La violencia es un comportamiento aprendido que por ello puede modificarse. La violencia contra la mujer la trasciende y llega a la familia, a la sociedad y tiene efectos intergeneracionales.
Las políticas de erradicación de la violencia contra la mujer requieren la participación del poder público, que tiene la obligación de protegernos, de actores privados y del colectivo de mujeres.
Hay formas de tratar la violencia. Es necesario adoptar estrategias para su supresión, de modo de seguir cristalizando ciudadanía plena para las mujeres. Las normas son necesarias, pero para ser útiles deben ser aplicadas. Se requieren también cambios culturales.
Sin perjuicio del discurso democrático favorable a la igualdad, las declaraciones no alcanzan. Son imprescindibles políticas públicas, estrategias que las implementen.

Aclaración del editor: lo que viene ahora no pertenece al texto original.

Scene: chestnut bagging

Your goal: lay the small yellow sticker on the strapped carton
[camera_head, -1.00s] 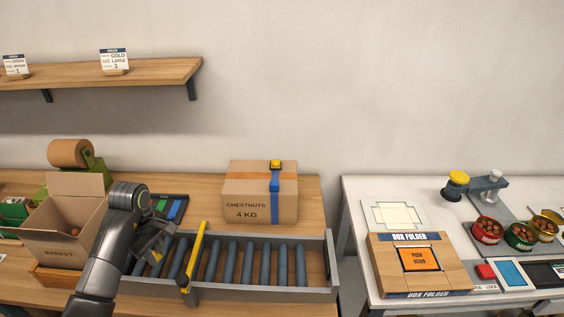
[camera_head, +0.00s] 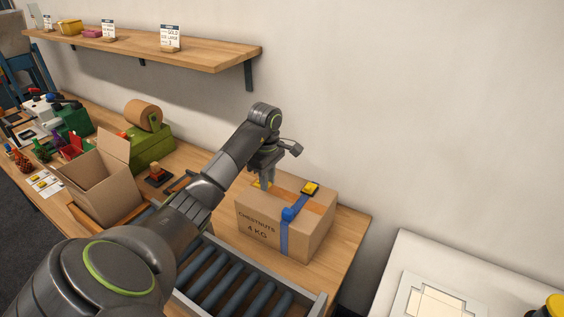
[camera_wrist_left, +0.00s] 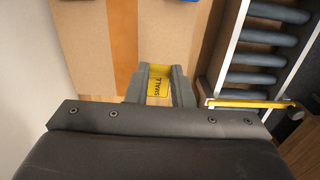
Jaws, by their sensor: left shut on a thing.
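The strapped carton (camera_head: 310,236), marked CHESTNUTS 4 KG, stands on the wooden bench behind the roller track. A blue strap (camera_head: 285,238) runs over it, with a yellow and black piece (camera_head: 310,188) on top. My left gripper (camera_head: 267,184) points down over the left part of the carton's top. It is shut on the small yellow sticker (camera_wrist_left: 158,86), whose printed word SMALL shows in the left wrist view. The carton's cardboard top (camera_wrist_left: 85,40) lies beneath the fingers there. I cannot tell whether the sticker touches it. My right gripper is out of view.
The roller track (camera_head: 225,280) runs in front of the carton, partly behind my left arm. An open carton (camera_head: 100,185) and a green tape dispenser (camera_head: 152,150) stand to the left. A wooden shelf (camera_head: 200,57) hangs above. A white table (camera_head: 410,255) is at the right.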

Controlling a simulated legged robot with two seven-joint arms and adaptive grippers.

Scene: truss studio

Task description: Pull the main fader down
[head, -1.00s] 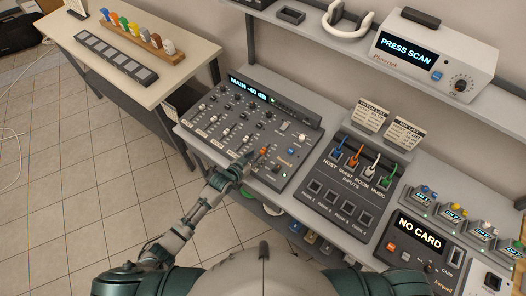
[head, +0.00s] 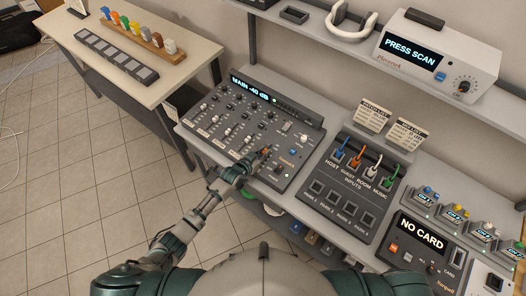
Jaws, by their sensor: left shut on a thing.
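The grey mixer (head: 230,132) stands on the bench at centre, with a display reading "MAIN -40 dB" (head: 249,88). The orange main fader (head: 265,152) is at the mixer's lower right part. My left gripper (head: 257,158) reaches over the mixer's front edge and is shut on the orange main fader, partly hiding it and its slot. My right gripper is not in view.
Right of the mixer is a patch panel (head: 334,208) with coloured plugs and two list cards. A "NO CARD" unit (head: 419,236) stands at the right. The shelf above holds a "PRESS SCAN" device (head: 437,60). A side table (head: 165,80) with coloured pieces is at left.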

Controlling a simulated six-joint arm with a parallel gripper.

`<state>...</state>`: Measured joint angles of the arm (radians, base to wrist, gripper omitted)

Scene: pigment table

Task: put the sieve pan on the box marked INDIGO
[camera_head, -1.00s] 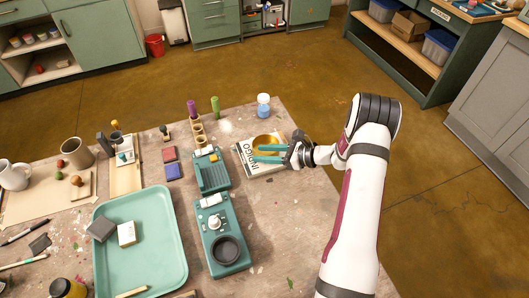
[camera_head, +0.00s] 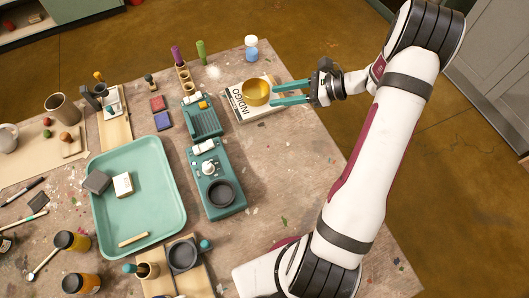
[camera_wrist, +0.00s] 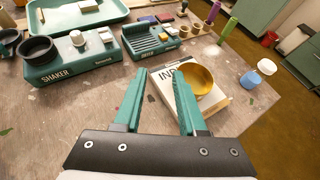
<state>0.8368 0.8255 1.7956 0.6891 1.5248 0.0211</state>
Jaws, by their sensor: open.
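The brass-coloured sieve pan (camera_head: 256,93) sits upright on the white box marked INDIGO (camera_head: 238,107), on the right side of the table. In the wrist view the pan (camera_wrist: 200,82) rests on the box (camera_wrist: 212,106), and one finger covers part of the lettering. My gripper (camera_head: 274,95) is open and empty, just right of the pan in the head view. Its teal fingers are apart, and the pan is not between them. I cannot tell whether a finger still touches the pan's side.
A teal shaker (camera_head: 228,192) and a teal ridged unit (camera_head: 206,122) stand left of the box. A blue-and-white jar (camera_head: 251,49), a purple tube (camera_head: 176,55) and a green tube (camera_head: 201,52) stand behind. A teal tray (camera_head: 170,225) lies left. Bare table lies in front of the box.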

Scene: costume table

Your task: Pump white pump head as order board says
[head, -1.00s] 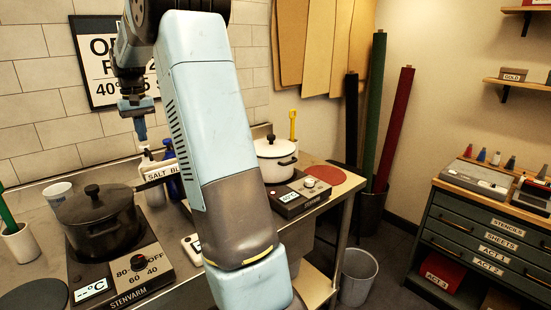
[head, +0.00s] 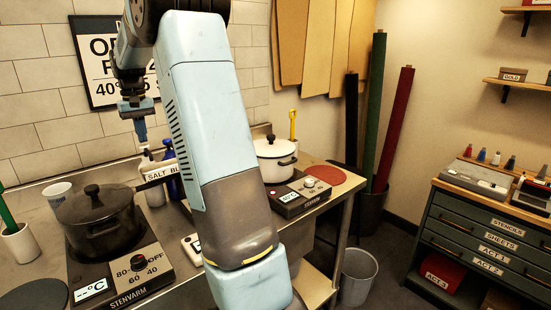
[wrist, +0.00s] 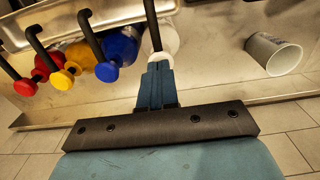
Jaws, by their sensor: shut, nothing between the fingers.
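My gripper (wrist: 157,78) is shut and empty, with its fingertips right at the white pump head (wrist: 160,57). I cannot tell whether they touch it. The white bottle (wrist: 167,35) shows beyond the fingertips, with its dark spout pointing to the top of the wrist view. The order board (head: 97,50) hangs on the tiled wall. My arm covers much of it; "40°" and part of other lettering show.
Blue (wrist: 120,45), yellow (wrist: 83,55) and red (wrist: 48,62) pump bottles stand in a row beside the white one. A paper cup (wrist: 272,55) stands on the other side. A dark lidded pot (head: 100,220) and a white pot (head: 276,160) sit on hotplates.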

En este hacer, la universidad tiene un papel que jugar. Debe ayudar a desprejuiciar, a vencer los estereotipos que obstaculizan la igualdad. La tarea radica en demostrar en los hechos que la igualdad no consiste en uniformar de manera autoritaria, en forzarnos a hacer todo de la misma manera, sino todo lo contrario; que seamos iguales no impide sino que alienta la diversidad.
La universidad debe plantearse el enfoque de género como un ejercicio de militancia a su interior, pero también como parte de su tarea de enseñanza, investigación y extensión. La sociedad en que vivimos nos lo exige.
Nosotras se lo debemos a las que nos precedieron y a las que nos siguen.